3. (11) VCU over (1) Kansas, 2011 Elite Eight
The team that put Shaka Smart on the map. The 33-year-old, second-year head coach propelled the Rams to upset wins over Georgetown, Purdue, and Florida State to meet top-seed Kansas with a trip to the Final Four on the line.
Behind Jamie Skeen's 26 points and 10 rebounds, VCU knocked off Kansas by 10 and Cinderella kept rolling.
2. (8) Villanova over (1) Georgetown, 1985 National Championship
The bigger the stakes, the bigger the upset. Patrick Ewing and Georgetown were a force to be reckoned with in the mid-1980s, making the national championship game in 1982 and winning it in 1984. In the way of a second straight national title stood Big East rival Villanova.
The Hoyas defeated the Wildcats twice in the regular season. In the third matchup, It was Nova's familiarity with its conference foe that led to its victory. The team shot an incredible 78.6 percent from the field and made all of but one of its 10 shots in the second half.
Yes, a team won the title by only taking 10 shots in a half.
1. (16) UMBC over (1) Virginia, 2018 first round
We were all waiting for it.
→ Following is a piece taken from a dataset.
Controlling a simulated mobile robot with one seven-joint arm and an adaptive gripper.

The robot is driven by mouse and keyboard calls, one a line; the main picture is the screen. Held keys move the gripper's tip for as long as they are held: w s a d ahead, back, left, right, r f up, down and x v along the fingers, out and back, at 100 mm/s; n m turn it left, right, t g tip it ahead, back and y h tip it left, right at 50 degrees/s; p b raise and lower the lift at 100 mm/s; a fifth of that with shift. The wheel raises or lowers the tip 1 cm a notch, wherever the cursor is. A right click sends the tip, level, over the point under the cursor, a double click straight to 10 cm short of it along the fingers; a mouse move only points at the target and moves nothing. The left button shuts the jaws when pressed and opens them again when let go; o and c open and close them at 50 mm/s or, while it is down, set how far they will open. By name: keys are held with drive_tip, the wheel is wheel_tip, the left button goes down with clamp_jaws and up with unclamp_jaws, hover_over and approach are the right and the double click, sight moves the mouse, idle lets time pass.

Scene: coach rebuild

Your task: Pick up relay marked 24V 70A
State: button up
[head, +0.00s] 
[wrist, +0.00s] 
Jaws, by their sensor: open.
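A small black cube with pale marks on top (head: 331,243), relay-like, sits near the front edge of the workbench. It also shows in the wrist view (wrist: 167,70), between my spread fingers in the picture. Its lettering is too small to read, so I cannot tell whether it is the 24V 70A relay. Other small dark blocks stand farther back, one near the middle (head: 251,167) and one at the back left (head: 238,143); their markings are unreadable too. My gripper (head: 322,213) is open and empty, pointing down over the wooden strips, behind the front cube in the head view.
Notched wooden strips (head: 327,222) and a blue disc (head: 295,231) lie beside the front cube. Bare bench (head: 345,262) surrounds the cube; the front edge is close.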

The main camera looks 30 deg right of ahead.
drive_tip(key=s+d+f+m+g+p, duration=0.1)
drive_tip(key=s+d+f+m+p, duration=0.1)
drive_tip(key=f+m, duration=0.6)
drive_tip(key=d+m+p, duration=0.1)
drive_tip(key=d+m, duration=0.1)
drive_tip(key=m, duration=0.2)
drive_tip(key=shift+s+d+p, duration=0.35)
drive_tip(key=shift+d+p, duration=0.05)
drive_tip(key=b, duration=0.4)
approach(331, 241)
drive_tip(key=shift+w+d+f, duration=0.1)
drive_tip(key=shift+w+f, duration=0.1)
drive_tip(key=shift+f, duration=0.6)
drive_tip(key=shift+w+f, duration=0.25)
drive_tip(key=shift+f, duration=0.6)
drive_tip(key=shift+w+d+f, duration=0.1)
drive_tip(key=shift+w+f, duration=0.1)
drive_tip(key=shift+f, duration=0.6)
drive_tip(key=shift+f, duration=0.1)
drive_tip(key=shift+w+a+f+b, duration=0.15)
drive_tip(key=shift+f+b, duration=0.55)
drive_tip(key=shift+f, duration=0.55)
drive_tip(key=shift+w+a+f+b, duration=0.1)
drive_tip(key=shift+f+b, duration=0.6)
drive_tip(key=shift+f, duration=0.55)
Every year, we wondered if this was the time a 1-seed would fall to a 16-seed.
That year was 2018.
Virginia came into the tourney as the ACC's regular season and tournament champions. There were realistic expectations to capture the program's first national championship.
The Cavaliers then met the University of Maryland, Baltimore County Retrievers, who made the big dance on a buzzer beater in the America East tournament. The two went into halftime tied, and UMBC prevailed by a final score of 74-54 to give us the first and only 16 over 1 in March Madness history.
#RetrieverBeliever
Honorable mentions: (15) Santa Clara over (2) Arizona, 1993 first round; (14) Cleveland State over (3) Indiana, 1986 first round; (15) Hampton over (2) Iowa State, 2001 first round; (14) Mercer over (3) Duke, 2014 first round; (13) Princeton over (4) UCLA, 1996 first round; (1) Wisconsin over (1) Kentucky, 2015 Final Four, (16) Fairleigh Dickinson over (1) Purdue, 2023 first round, (15) Saint Peter's over (2) Kentucky, 2022 first round.